Russian nuclear AS-15 Kent missiles loaded into the bomb bay of a Tu-160 bomber. Each warhead is rated at 800 kilotons.

The technology appears to be similar to cruise missiles that the United States has long attached to its own intercontinental bombers like the B-2 Stealth bomber.

The announcement followed months of cryptic statements from President Vladimir Putin and his top generals that Russia was developing a new missile program that is a step ahead of any Western rivals -- including technology developed by the United States.

Putin declared last month that Russia had "conducted tests of the latest nuclear rocket systems" in a cryptic comment that puzzled military strategists but seemed aimed at Washington and its mooted missile defense shield that Moscow considers illegal.

Russia has been developing a range of new missiles capable of penetrating US defenses as a result.

Generals announced earlier this year the successful tests of a hypersonic intercontinental missile that has no officially-confirmed rival in the United States.

Moscow is also believed to be developing a multi-stage intercontinental ballistic missile that uses cruise missile technology to zigzag and avoid being shot down once it re-enters the earth's atmosphere.

Finally Russia announced that it was making its most feared and powerful trans-Atlantic missile mobile within the next two years.

But the latest technology announced Monday would see old Soviet-era conventional missiles be carried by strategic bombers with a global range.

The Russian government daily said tests of the new system were being conducted in military exercises now under way in southern Russia.

"This year, our strategic Tu-160 and Tu-95s bombers have been equipped with new non-nuclear precision weapons," ITAR-TASS quoted an unnamed Russian air force general as saying.

"These cruise missiles have a range of more than 3,000 kilometers (1,800 miles) and can miss a target by no more than a few meters while carrying a warhead of hundreds of kilotons," the source said.

The report failed to specify the type of missile being used.

The bombers currently carry an intercontinental ballistic missile called X-55 (AS-15 Kent according to Western classification) that was first deployed in 1983.

But Russian news reports said at least some of the planes will now be re-equipped with a new smaller missile which in Russian is called OFAB-500 and which carries a massive cluster bomb weighing 515 kilograms (1,130 pounds).

The pudgy weapon only has a top speed of 1,200 kilometers (720 miles) an hour but would be launched from bombers that can reach any spot on earth.
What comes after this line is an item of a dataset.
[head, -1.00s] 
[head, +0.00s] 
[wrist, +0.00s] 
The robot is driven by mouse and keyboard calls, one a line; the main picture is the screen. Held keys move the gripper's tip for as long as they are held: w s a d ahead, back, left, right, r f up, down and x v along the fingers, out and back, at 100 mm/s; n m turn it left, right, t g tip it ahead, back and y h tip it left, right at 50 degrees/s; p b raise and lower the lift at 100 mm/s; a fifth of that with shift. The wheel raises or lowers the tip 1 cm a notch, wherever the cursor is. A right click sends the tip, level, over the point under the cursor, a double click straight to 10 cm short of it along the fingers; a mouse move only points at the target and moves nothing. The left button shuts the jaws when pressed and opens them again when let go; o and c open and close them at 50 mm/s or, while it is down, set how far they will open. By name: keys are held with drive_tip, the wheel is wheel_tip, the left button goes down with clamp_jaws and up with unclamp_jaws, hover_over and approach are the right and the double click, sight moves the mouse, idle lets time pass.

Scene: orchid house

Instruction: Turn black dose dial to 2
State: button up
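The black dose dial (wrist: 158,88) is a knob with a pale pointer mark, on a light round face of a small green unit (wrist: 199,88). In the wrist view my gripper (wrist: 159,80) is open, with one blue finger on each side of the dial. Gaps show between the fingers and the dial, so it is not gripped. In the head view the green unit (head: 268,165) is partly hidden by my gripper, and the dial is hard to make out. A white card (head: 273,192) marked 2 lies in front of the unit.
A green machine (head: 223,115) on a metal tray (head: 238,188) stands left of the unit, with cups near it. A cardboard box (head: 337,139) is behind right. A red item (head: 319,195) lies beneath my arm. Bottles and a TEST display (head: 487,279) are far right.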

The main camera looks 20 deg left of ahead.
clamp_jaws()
A military source told ITAR-TASS the first Tu-160 has been equipped with 45 tons of bombs -- or about 90 missiles.

"These new cruise missiles are a very precise weapon," the Krasnaya Zvezda (Red Star) official defense ministry newspaper wrote.
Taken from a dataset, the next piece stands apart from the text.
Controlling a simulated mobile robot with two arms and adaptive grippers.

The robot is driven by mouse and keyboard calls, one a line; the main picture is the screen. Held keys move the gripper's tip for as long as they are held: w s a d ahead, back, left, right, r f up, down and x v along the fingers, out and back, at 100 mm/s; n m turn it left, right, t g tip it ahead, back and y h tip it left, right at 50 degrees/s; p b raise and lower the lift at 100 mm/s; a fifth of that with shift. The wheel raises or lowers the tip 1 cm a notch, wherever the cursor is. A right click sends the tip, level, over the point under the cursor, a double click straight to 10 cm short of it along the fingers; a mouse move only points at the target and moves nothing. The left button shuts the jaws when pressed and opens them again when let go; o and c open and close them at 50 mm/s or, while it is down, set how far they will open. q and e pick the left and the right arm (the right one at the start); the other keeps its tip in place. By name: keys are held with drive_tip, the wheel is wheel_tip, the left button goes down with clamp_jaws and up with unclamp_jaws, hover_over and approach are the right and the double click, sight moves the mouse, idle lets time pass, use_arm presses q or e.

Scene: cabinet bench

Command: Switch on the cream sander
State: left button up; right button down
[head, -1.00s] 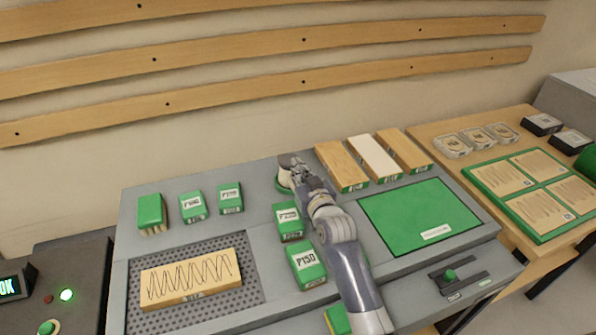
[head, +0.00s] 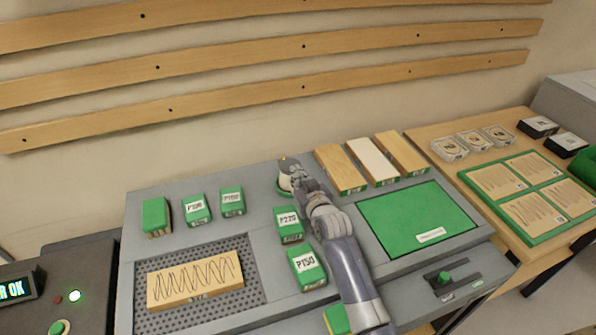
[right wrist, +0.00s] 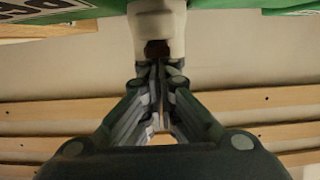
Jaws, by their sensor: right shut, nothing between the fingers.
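The cream sander (head: 285,182) stands at the back of the grey bench, with a green base, partly hidden by my right gripper (head: 291,166). In the right wrist view, the cream body of the sander (right wrist: 157,22) comes down from the top, with a dark brown part at its end. My right gripper (right wrist: 160,68) is shut and empty, its fingertips at or very close to that dark part. I cannot tell whether they touch. My left gripper is not in view.
Green P220 (head: 289,225) and P150 (head: 306,267) blocks stand beside my right arm. Wooden blocks (head: 340,168) stand right of the sander. A green mat (head: 415,215) lies at the right, and a scribbled board (head: 195,283) lies on a perforated plate at the left.

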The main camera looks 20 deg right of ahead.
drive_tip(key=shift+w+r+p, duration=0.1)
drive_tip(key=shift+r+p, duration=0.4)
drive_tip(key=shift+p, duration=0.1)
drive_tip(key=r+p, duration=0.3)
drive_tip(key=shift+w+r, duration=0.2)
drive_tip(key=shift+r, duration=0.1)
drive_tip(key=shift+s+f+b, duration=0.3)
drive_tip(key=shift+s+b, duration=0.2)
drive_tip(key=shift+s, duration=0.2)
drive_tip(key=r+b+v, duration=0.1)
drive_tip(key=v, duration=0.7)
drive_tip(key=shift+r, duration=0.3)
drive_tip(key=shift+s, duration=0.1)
"The crew will be capable of delivering, as they say, a 'present' through an open window," the paper said.

However the Russian government daily pointed out that Moscow has a long way to go before it can catch up with Washington.

Rossiyskaya Gazeta estimated said the United States now has 5,000 non-nuclear-tipped cruise missiles with up to 700 of them attached to global B-52 and B-2 bombers.

The unnamed general told ITAR-TASS that Russia's technology was primarily aimed for "anti-terrorist operations" rather than a major war.